Le but de l’opération est de transposer en bronze l’œuvre en plâtre sans en perdre les détails qui sont sa sensibilité. Très didactique, n’oublions pas qu’il était aussi professeur, Moirignot commençait par expliquer le principe : "Il vous est arrivé, sur une plage de sable fin et humide, de prendre l’empreinte de votre main et d’être étonné de sa précision. Vous avez pris le revers. Qui vous empêche de prendre l’envers, puis les profils ? Vous auriez ainsi en creux, tout le moulage de votre main. Voilà, c’est la naissance du métier de fondeur."

 Première opération : l’élastomère. On réalise un moule en négatif dans cette matière souple et imputrescible appelée élastomère. Ce moule est pris lui-même dans une gangue rigide de plâtre appelée la chape. Le moule négatif est constitué, comme l’empreinte de la main sur le sable par ses deux faces, postérieure et antérieure. 

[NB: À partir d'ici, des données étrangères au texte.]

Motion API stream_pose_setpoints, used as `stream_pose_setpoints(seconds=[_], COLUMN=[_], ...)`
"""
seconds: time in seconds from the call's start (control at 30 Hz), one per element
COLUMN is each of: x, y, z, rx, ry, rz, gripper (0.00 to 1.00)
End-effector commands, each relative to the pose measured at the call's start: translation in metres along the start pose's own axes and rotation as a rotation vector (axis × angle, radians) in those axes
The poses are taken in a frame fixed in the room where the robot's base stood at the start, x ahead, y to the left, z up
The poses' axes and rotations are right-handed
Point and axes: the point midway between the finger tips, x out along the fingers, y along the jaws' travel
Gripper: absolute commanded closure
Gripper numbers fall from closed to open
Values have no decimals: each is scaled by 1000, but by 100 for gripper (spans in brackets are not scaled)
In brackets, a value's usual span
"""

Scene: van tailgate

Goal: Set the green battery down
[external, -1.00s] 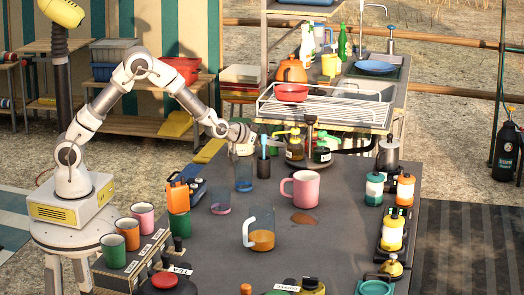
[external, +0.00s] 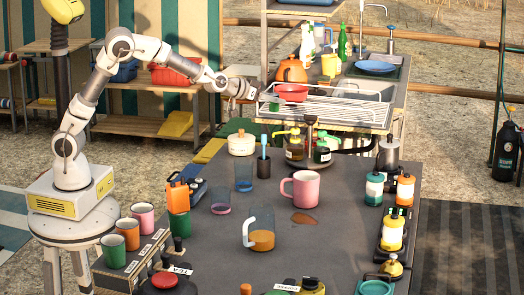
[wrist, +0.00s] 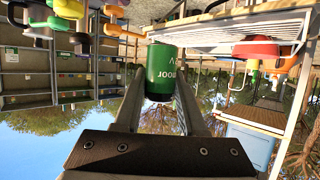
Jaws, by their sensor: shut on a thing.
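My gripper (external: 264,92) is held up high past the far end of the dark table, close to the left edge of the wire rack. It is shut on the green battery (wrist: 161,72), a green cylinder with white lettering and a dark end, seen between the two fingers in the wrist view. In the external view the battery (external: 275,104) is small and shows just under the gripper, in front of the rack. I cannot tell from here whether it touches the rack; it looks held in the air.
The wire rack (external: 335,112) holds a red bowl (external: 291,92). A cream pot (external: 241,144), a dark cup (external: 264,170) and a pink mug (external: 302,189) stand on the dark table (external: 345,240). A bare patch lies at the table's middle right.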

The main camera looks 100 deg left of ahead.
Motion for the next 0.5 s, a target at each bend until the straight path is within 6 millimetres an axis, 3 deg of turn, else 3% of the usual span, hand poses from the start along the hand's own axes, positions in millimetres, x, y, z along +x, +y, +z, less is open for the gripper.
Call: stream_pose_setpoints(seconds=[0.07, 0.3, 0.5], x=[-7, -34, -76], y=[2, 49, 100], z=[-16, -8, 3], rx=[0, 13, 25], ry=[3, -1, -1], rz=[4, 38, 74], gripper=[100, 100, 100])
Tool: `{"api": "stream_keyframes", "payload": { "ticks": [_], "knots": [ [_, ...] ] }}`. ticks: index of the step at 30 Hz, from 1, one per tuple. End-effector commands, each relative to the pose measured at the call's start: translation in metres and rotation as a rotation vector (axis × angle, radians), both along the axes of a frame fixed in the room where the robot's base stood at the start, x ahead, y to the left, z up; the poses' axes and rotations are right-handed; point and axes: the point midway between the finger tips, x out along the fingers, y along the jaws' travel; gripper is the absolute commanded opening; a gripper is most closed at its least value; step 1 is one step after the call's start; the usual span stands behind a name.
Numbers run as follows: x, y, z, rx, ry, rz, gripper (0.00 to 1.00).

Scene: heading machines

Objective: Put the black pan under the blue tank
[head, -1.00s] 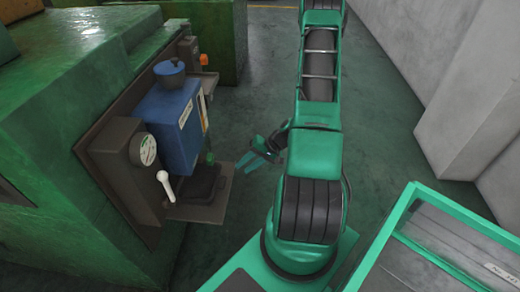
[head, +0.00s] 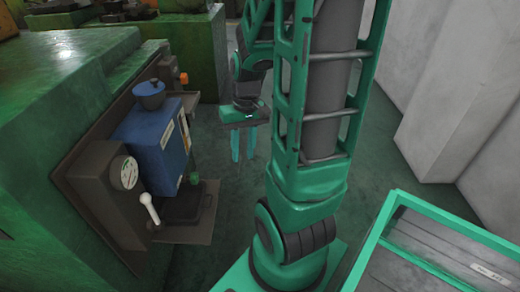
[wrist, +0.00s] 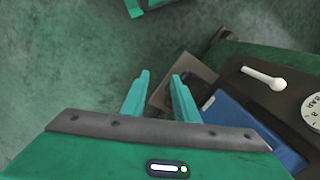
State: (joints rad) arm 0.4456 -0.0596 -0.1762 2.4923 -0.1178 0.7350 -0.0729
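The blue tank (head: 152,145) is fixed to the side of the green machine at the left, with a blue knob on its top. The black pan (head: 184,207) lies on a brown shelf (head: 204,226) below the tank, at its front. Its far part is hard to make out. My gripper (head: 243,158) hangs fingers down, to the right of the shelf and above the floor, apart from pan and tank. In the wrist view its fingers (wrist: 160,76) are apart with nothing between them. The blue tank (wrist: 235,125) and the shelf edge (wrist: 168,88) show beyond them.
A gauge (head: 124,173) and a white lever (head: 149,208) stick out beside the tank. A green-rimmed tray (head: 430,211) is at the lower right. A pale wall (head: 440,90) bounds the right side.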

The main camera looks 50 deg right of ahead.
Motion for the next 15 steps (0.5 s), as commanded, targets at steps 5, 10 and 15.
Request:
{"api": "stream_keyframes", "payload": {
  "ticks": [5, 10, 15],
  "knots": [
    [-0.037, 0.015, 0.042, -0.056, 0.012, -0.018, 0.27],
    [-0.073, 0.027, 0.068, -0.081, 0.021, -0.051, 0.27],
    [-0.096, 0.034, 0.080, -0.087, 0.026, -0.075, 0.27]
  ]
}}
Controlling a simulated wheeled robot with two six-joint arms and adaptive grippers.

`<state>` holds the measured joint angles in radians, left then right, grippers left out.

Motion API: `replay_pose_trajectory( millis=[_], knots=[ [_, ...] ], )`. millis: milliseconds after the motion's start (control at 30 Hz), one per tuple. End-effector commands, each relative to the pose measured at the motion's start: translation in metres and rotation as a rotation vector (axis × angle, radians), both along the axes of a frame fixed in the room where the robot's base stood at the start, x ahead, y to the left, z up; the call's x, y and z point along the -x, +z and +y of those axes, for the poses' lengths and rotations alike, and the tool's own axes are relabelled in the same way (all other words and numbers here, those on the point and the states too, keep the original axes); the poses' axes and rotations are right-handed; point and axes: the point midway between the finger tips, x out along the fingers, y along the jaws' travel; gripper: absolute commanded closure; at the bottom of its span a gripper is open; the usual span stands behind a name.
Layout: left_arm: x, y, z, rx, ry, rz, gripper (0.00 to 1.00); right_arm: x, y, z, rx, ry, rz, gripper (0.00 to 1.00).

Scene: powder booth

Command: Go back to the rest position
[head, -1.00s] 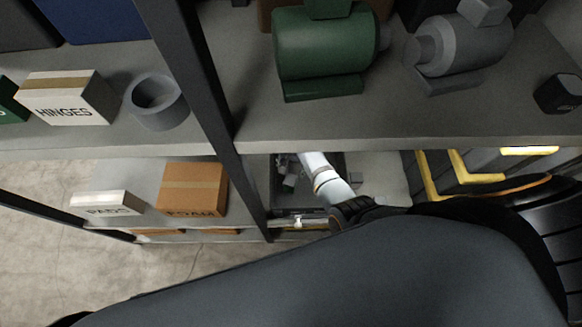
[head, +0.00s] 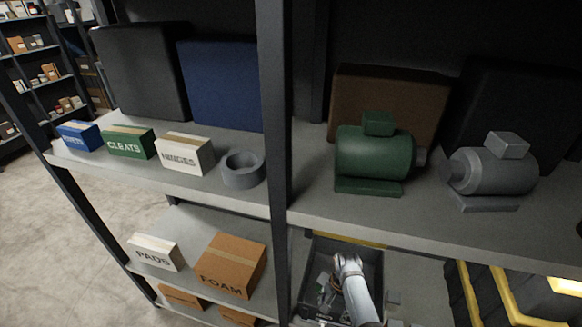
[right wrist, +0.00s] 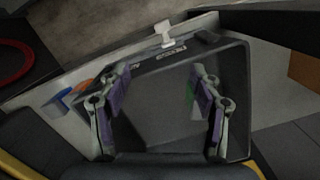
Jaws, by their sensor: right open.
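My right arm reaches into the lower shelf bay in the head view. Its gripper (head: 328,287) is at the dark bin (head: 374,268), small and partly blended with the bin's interior. In the right wrist view my right gripper (right wrist: 159,92) is open, its two purple-padded fingers wide apart with nothing between the pads. The dark bin (right wrist: 235,75) lies below and around the fingers there; a small green patch shows beside the right finger. I cannot tell whether the fingers touch the bin. My left gripper is not in view.
The upper shelf holds a green motor (head: 372,155), a grey motor (head: 492,170), a grey ring (head: 243,176) and a HINGES box (head: 184,155). A FOAM box (head: 231,266) stands left of the post (head: 276,130). Yellow-edged black crates (head: 500,297) stand right of the bin.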

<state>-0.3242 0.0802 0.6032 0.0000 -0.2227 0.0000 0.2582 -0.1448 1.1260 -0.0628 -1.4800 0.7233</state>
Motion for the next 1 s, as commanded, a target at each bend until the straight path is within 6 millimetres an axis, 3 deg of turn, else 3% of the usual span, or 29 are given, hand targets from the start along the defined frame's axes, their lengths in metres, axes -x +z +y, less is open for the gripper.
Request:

Deuxième opération : la cire. Le mouleur badigeonne de cire l’intérieur des deux empreintes du moule. A l’aide d’un pinceau il applique la cire sur 2 millimètres. Puis il réunit les deux parties. Nous avons alors sur l’extérieur la chape, puis sur l’intérieur l’élastomère, l’écorce de cire ainsi appliquée et au cœur un vide que le mouleur remplit alors d’un noyau composé de plâtre, de silice et d’eau. Quand le noyau est solidifié, on ouvre le moule : paraît la statue en cire, à l’intérieur de laquelle se trouve le noyau dur. A ce stade, le sculpteur retouche la cire , signe et numérote à l’aide d’un stylet chauffé. Puis il donne le droit de tirer.

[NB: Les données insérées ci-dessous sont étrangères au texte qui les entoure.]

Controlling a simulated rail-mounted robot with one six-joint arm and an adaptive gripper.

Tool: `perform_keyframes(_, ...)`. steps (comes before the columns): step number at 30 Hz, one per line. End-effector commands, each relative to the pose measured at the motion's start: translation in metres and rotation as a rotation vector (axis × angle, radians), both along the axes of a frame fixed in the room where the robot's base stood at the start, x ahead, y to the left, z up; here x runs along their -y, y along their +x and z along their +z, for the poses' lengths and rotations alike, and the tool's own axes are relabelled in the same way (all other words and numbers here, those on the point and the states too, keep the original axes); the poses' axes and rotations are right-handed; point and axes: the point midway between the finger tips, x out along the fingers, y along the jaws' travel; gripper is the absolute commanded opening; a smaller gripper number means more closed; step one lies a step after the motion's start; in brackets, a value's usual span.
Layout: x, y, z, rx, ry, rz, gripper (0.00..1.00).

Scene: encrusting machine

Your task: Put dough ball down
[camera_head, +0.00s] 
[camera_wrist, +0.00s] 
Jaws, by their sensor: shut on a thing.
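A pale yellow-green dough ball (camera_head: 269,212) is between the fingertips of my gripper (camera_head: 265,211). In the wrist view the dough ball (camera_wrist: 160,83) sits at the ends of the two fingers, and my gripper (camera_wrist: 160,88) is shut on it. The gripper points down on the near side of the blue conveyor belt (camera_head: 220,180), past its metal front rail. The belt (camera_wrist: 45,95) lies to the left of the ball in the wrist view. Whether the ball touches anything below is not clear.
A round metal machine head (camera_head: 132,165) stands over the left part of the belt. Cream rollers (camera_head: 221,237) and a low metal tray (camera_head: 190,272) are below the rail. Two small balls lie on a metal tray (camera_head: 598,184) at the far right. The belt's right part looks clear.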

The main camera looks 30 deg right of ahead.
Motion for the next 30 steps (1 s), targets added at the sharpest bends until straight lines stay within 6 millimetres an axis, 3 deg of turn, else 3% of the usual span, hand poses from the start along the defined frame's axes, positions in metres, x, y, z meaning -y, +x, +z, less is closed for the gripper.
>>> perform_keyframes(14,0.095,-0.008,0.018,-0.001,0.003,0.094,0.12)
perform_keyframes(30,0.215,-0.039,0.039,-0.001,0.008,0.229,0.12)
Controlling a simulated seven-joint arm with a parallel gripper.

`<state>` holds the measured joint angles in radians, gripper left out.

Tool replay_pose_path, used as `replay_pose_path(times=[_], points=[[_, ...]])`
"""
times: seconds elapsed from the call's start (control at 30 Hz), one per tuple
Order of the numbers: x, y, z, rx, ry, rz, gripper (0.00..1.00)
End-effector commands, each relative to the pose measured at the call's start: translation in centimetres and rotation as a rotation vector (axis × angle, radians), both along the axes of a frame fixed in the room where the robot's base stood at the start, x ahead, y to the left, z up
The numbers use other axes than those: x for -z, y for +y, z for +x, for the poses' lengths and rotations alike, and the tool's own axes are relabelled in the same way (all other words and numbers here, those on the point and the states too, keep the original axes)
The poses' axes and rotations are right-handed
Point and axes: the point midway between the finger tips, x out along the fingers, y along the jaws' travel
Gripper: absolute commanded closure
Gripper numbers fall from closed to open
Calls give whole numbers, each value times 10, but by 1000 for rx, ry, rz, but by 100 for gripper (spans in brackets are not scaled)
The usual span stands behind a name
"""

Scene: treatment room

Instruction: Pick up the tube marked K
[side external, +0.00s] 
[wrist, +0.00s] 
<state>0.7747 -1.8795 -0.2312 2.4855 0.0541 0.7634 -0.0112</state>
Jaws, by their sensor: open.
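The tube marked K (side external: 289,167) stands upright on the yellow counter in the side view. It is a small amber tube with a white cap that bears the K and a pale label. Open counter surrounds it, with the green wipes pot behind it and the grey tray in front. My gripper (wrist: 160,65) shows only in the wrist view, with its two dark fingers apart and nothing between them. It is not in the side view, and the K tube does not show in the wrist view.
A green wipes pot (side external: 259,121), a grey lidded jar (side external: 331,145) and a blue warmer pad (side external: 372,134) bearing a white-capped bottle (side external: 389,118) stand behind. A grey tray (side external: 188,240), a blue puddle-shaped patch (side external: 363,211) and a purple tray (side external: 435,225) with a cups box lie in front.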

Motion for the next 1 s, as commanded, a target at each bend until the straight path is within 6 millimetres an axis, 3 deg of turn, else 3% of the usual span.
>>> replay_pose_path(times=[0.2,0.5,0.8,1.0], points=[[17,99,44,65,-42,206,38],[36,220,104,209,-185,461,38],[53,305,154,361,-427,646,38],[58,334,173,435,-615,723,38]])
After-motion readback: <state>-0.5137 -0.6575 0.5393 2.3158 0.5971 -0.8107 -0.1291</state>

 Troisième opération : l’attaque. Le maître fondeur pique des pointes dans la sculpture, les laissant dépasser, comme un jeteur de sorts. Ces pointes serviront à fixer le noyau au mélange de terre réfractaire, de silice, de plâtre et d’eau dont il va bientôt recouvrir l’ensemble. Avant cette opération il place des bâtonnets de cire qui relient les extrémités de la sculpture à sa tête ou ses pieds. Ce sont les jets et les évents, destinés à faciliter tant l’évacuation de la cire, que la coulée rapide du bronze en une seule fois. Jets et évents placés, le fondeur recouvre l’ensemble de mélange réfractaire. La sculpture semble un gros cocon de plâtre avec une ouverture en haut et une ou plusieurs en bas.

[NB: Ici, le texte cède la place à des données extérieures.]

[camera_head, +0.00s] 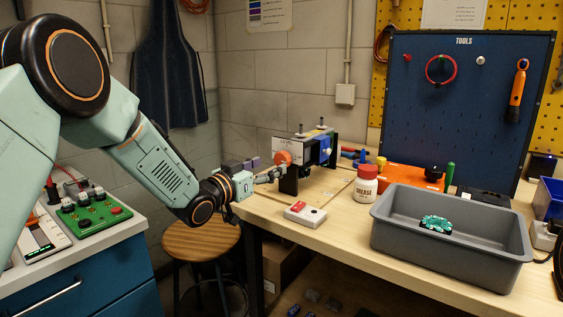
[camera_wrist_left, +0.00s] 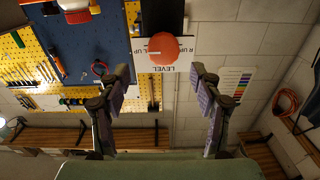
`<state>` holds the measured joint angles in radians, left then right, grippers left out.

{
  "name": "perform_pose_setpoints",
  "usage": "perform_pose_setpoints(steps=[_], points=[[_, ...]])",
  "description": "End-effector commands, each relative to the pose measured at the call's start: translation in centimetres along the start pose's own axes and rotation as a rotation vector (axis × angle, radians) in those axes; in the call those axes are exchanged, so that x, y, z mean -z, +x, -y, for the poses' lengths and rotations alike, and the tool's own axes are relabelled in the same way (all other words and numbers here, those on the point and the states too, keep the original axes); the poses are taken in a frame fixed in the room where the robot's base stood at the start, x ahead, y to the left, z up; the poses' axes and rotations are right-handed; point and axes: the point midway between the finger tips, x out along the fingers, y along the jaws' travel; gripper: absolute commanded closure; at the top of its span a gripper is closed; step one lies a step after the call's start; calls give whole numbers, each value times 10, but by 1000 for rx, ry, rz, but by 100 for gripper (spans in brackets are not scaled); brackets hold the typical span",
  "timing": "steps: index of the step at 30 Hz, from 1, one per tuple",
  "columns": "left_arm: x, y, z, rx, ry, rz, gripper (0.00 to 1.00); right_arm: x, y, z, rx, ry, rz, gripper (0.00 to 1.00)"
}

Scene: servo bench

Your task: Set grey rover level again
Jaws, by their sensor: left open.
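An orange-red round knob (camera_head: 283,157) sits on a white plate (camera_head: 287,145) at the end of a stand-mounted device (camera_head: 318,150) on the bench. My left gripper (camera_head: 262,168) is open, just left of the knob. Its two purple-padded fingers (camera_wrist_left: 160,85) are spread wide, apart from the knob and with nothing between them. I cannot make out a grey rover for certain. My right gripper is not in view.
A grey bin (camera_head: 440,262) holding a small teal item (camera_head: 436,224) stands at the right. A grease jar (camera_head: 366,183) and a white box with a red button (camera_head: 305,214) are nearer the device. A tool board (camera_head: 465,115) stands behind. The bench front is mostly clear.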

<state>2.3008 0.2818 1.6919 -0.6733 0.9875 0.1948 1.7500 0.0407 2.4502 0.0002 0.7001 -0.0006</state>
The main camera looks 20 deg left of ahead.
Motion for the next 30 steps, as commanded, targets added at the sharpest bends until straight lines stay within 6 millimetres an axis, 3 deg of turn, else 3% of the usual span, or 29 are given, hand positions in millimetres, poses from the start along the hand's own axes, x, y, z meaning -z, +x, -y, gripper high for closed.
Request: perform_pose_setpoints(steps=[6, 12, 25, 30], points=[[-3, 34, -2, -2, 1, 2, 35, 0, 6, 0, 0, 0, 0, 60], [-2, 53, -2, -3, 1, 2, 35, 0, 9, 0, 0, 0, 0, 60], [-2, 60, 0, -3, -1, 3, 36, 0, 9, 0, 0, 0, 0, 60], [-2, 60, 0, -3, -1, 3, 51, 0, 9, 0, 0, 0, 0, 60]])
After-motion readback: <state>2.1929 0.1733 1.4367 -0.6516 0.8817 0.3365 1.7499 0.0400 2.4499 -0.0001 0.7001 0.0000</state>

 Quatrième opération : le four. L’ensemble est placé dans un four dont la température monte à 600°C. La cire fond et s’écoule hors du moule en laissant un vide entre le noyau dur et l’élastomère. Ce vide sera bientôt occupé par le bronze.

Cinquième opération : la coulée. Le moule est mis en terre, laissant seulement paraître l’orifice supérieur par lequel sera versé le métal en fusion. Ce métal, alliage de cuivre, pour au moins 60%, d’étain, de zinc et de plomb est porté à 1010°C environ, puis versé d’un seul jet par l’orifice. Il remplit alors tous les vides sur 2 millimètres d’épaisseur. Il faut noter que le métal se rétracte légèrement par rapport à l’original en plâtre. C’est ainsi qu’on détecte les surmoulages. 

Sixième opération : le démoulage et la ciselure. Après refroidissement le moule est cassé au marteau et au burin. On nettoie la sculpture encore emprisonnée dans les jets et les évents transformés eux-aussi en bronze au cours de la fonte. Le ciseleur coupe les jets et les évents au ras de la sculpture et retire les clous. Ainsi il efface toutes les traces laissées par l’appareillage d’armatures inhérent à la fonte.

Septième opération : la patine. Le patineur lave le bronze à l’eau bicarbonatée ;  la pièce reprend alors la couleur rouge-jaune foncé qui lui est naturelle. Il applique alors au pinceau différents acides suivant la couleur qu’il veut obtenir. La patine est en effet une oxydation du métal. Il lave à l’eau largement quand il veut interrompre le processus et sèche la pièce soit au chalumeau soit à l’air chaud. Il renouvelle plusieurs fois l’opération jusqu’à obtention de l’effet désiré. Il ne reste plus qu’à frotter la sculpture avec un chiffon de laine pour obtenir le brillant qui fait valoir le modelé. La sculpture a l’apparence que vous voyez à celles de l’exposition.

Moirignot aime le bronze

Il est un des artistes du XXème siècle qui aura la plus large oeuvre en bronze. Ce métal, tout froid qu'il puisse paraître, correspond à ses attentes, lui permet des audaces stylistiques, de la légèreté, des vivacités qu'aucun autre matériau ne peut offrir.